Records of robot episodes:
:::::
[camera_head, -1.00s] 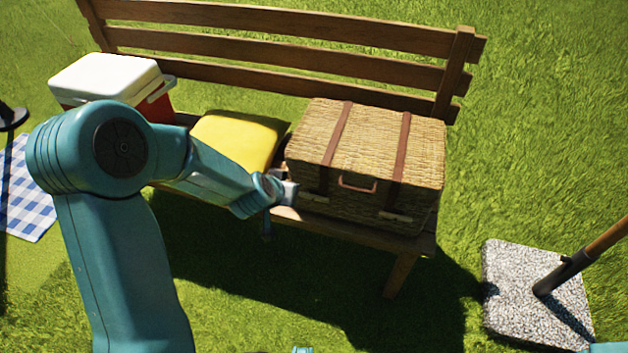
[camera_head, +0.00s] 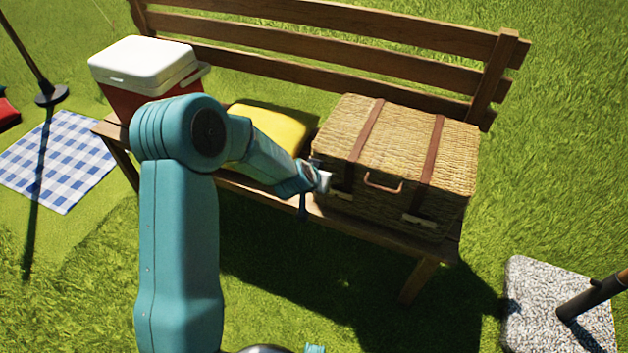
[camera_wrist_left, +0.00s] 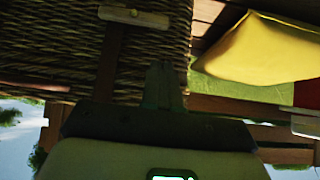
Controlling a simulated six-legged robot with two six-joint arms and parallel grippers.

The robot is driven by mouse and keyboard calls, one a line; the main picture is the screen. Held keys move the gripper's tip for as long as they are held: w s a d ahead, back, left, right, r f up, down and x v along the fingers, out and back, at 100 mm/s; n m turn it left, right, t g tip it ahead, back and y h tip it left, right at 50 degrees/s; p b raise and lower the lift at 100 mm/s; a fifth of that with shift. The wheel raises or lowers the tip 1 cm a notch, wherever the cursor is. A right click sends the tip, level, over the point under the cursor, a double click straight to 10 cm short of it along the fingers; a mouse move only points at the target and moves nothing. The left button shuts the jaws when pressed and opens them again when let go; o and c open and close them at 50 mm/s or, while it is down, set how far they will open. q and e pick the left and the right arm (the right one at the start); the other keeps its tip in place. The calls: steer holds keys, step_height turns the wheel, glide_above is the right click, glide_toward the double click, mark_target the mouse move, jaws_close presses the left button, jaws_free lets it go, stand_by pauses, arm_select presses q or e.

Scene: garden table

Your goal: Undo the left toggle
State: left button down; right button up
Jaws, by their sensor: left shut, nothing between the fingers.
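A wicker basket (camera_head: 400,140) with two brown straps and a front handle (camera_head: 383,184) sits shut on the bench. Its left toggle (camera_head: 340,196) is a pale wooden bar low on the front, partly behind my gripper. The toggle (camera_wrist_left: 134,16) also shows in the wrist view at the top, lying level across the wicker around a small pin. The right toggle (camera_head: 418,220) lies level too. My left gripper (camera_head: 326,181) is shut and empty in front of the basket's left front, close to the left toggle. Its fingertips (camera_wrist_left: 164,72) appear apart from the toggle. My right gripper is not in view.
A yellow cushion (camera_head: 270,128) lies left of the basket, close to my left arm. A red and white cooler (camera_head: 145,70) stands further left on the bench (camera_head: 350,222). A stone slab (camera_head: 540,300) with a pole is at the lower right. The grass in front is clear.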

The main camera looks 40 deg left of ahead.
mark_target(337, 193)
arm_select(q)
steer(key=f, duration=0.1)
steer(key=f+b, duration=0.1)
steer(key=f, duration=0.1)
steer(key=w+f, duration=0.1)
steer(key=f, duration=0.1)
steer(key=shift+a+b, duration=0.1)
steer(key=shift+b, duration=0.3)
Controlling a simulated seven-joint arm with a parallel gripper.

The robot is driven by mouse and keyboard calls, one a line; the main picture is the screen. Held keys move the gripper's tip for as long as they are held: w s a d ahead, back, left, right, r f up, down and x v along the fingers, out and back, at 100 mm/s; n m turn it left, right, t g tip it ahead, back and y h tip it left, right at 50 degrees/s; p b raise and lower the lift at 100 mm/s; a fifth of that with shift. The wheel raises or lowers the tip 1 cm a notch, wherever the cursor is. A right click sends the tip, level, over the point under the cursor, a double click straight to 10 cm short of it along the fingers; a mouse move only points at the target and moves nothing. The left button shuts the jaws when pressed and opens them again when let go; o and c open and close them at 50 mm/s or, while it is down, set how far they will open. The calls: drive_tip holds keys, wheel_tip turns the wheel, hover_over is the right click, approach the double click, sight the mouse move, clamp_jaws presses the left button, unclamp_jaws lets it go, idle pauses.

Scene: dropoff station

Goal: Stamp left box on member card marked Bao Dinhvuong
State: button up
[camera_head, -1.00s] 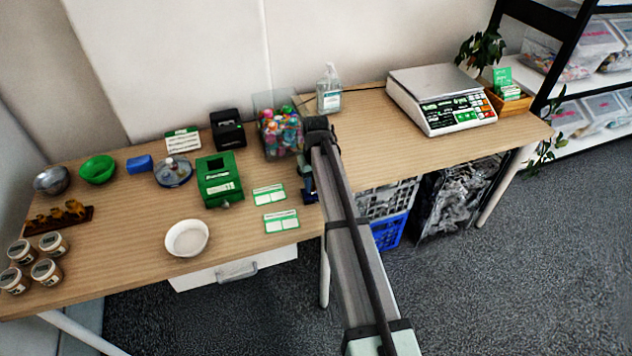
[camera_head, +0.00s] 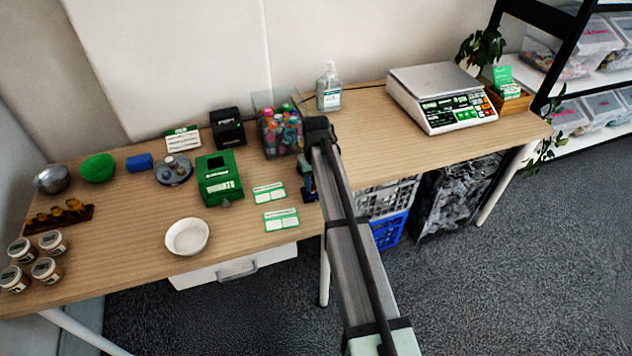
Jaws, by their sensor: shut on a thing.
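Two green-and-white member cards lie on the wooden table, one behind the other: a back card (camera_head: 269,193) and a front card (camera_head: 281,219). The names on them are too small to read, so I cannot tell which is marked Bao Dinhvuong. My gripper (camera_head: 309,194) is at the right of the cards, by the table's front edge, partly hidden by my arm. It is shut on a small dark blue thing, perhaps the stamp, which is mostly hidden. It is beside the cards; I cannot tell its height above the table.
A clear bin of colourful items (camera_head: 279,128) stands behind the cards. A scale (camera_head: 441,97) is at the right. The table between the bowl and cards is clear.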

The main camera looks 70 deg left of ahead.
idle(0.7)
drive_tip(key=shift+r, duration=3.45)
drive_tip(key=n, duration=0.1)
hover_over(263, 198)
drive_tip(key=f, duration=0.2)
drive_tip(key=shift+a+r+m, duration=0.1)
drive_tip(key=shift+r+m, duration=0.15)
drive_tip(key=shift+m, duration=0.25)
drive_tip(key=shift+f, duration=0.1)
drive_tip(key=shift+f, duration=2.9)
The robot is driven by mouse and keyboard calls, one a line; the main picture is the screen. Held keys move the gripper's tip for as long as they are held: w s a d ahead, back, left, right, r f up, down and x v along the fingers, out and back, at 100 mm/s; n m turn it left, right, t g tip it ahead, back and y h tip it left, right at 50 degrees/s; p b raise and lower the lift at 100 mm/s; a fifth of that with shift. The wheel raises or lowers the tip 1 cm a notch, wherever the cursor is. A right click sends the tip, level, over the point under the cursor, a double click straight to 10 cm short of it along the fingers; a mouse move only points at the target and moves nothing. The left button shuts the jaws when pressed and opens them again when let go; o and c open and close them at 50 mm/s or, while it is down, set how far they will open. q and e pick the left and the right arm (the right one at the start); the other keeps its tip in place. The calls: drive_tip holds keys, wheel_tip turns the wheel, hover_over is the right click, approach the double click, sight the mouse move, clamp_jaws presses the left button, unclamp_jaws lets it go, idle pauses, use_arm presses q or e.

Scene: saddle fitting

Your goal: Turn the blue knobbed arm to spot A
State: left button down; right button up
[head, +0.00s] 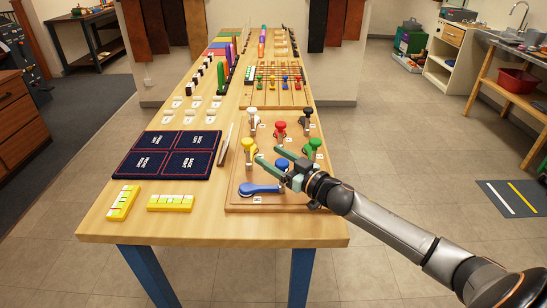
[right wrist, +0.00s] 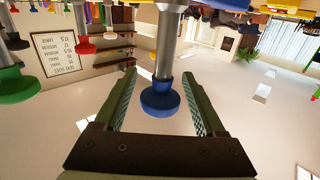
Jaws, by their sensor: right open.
:::::
TO BE DONE: Send back the data above word for word, with the pictures left out.

WORKED ANSWER:
[camera_head, -1.00s] 
[camera_head, +0.00s] 
[camera_wrist_left, +0.00s] 
Controlling a simulated six-legged robot with two six-joint arms and parallel grippers.

The robot is driven by mouse and keyboard calls, one a line; the main picture is the screen. Held keys move the gripper's tip for as long as they are held: w s a d ahead, back, left, right, r f up, down and x v along the fingers, out and back, at 100 mm/s; n m turn it left, right, t g tip it ahead, back and y h tip it left, right at 50 degrees/s; p b raise and lower the lift at 100 mm/s; a fifth of that with shift. The wheel raises or lowers the tip 1 cm a notch, wherever the cursor is. A right click sends the tip, level, over the point under the cursor, a double click straight to 10 cm short of it along the fingers; a mouse move only points at the target and moves nothing. The left button shuts the jaws when pressed and opens them again when let go; o and c open and close them at 50 mm/s or, while it is down, set how far they will open. q and e pick the left and the right arm (the right one at the start); the other keeps its tip in place. The calls: steer holds keys, step_height turns the wheel, glide_above is the right click, glide_toward the double click, mark_target the mouse move, jaws_close presses the left button, jaws_free lets it go, stand_by pauses, arm_select presses q or e.

Scene: garden table

Your goal: Undo the left toggle
State: left button down; right button up
Jaws, by their sensor: left shut, nothing between the fingers.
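A wicker basket (camera_head: 400,140) with two brown straps and a front handle (camera_head: 383,184) sits shut on the bench. Its left toggle (camera_head: 340,196) is a pale wooden bar low on the front, partly behind my gripper. The toggle (camera_wrist_left: 134,16) also shows in the wrist view at the top, lying level across the wicker around a small pin. The right toggle (camera_head: 418,220) lies level too. My left gripper (camera_head: 326,181) is shut and empty in front of the basket's left front, close to the left toggle. Its fingertips (camera_wrist_left: 164,72) appear apart from the toggle. My right gripper is not in view.
A yellow cushion (camera_head: 270,128) lies left of the basket, close to my left arm. A red and white cooler (camera_head: 145,70) stands further left on the bench (camera_head: 350,222). A stone slab (camera_head: 540,300) with a pole is at the lower right. The grass in front is clear.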

The main camera looks 40 deg left of ahead.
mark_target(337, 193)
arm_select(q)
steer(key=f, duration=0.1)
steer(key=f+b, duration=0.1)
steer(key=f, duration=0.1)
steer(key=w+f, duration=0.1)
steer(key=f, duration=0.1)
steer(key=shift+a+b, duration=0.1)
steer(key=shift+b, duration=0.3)
Controlling a simulated seven-joint arm with a parallel gripper.

The robot is driven by mouse and keyboard calls, one a line; the main picture is the screen. Held keys move the gripper's tip for as long as they are held: w s a d ahead, back, left, right, r f up, down and x v along the fingers, out and back, at 100 mm/s; n m turn it left, right, t g tip it ahead, back and y h tip it left, right at 50 degrees/s; p b raise and lower the lift at 100 mm/s; a fifth of that with shift. The wheel raises or lowers the tip 1 cm a notch, wherever the cursor is. A right click sends the tip, level, over the point under the cursor, a double click straight to 10 cm short of it along the fingers; a mouse move only points at the target and moves nothing. The left button shuts the jaws when pressed and opens them again when let go; o and c open and close them at 50 mm/s or, while it is down, set how far they will open. The calls: drive_tip holds keys, wheel_tip turns the wheel, hover_over is the right click, approach the double click, sight the mouse move, clamp_jaws presses the left button, unclamp_jaws lets it go, idle pauses.

Scene: dropoff station

Goal: Stamp left box on member card marked Bao Dinhvuong
State: button up
[camera_head, -1.00s] 
[camera_head, +0.00s] 
Jaws, by their sensor: shut on a thing.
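Two green-and-white member cards lie on the wooden table, one behind the other: a back card (camera_head: 269,193) and a front card (camera_head: 281,219). The names on them are too small to read, so I cannot tell which is marked Bao Dinhvuong. My gripper (camera_head: 309,194) is at the right of the cards, by the table's front edge, partly hidden by my arm. It is shut on a small dark blue thing, perhaps the stamp, which is mostly hidden. It is beside the cards; I cannot tell its height above the table.
A clear bin of colourful items (camera_head: 279,128) stands behind the cards. A scale (camera_head: 441,97) is at the right. The table between the bowl and cards is clear.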

The main camera looks 70 deg left of ahead.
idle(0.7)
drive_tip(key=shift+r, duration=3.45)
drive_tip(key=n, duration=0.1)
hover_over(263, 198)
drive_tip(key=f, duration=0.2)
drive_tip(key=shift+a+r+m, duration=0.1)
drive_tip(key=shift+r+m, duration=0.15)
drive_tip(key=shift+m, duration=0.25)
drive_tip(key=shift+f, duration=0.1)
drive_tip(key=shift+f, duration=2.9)
The robot is driven by mouse and keyboard calls, one a line; the main picture is the screen. Held keys move the gripper's tip for as long as they are held: w s a d ahead, back, left, right, r f up, down and x v along the fingers, out and back, at 100 mm/s; n m turn it left, right, t g tip it ahead, back and y h tip it left, right at 50 degrees/s; p b raise and lower the lift at 100 mm/s; a fifth of that with shift. The wheel raises or lowers the tip 1 cm a notch, wherever the cursor is. A right click sends the tip, level, over the point under the cursor, a double click straight to 10 cm short of it along the fingers; a mouse move only points at the target and moves nothing. The left button shuts the jaws when pressed and opens them again when let go; o and c open and close them at 50 mm/s or, while it is down, set how far they will open. q and e pick the left and the right arm (the right one at the start); the other keeps its tip in place. The calls: drive_tip holds keys, wheel_tip turns the wheel, hover_over is the right click, approach the double click, sight the mouse move, clamp_jaws presses the left button, unclamp_jaws lets it go, idle pauses, use_arm presses q or e.

Scene: saddle fitting

Your goal: Turn the blue knobbed arm to spot A
State: left button down; right button up
[head, +0.00s] 
[right wrist, +0.00s] 
Jaws, by their sensor: right open.

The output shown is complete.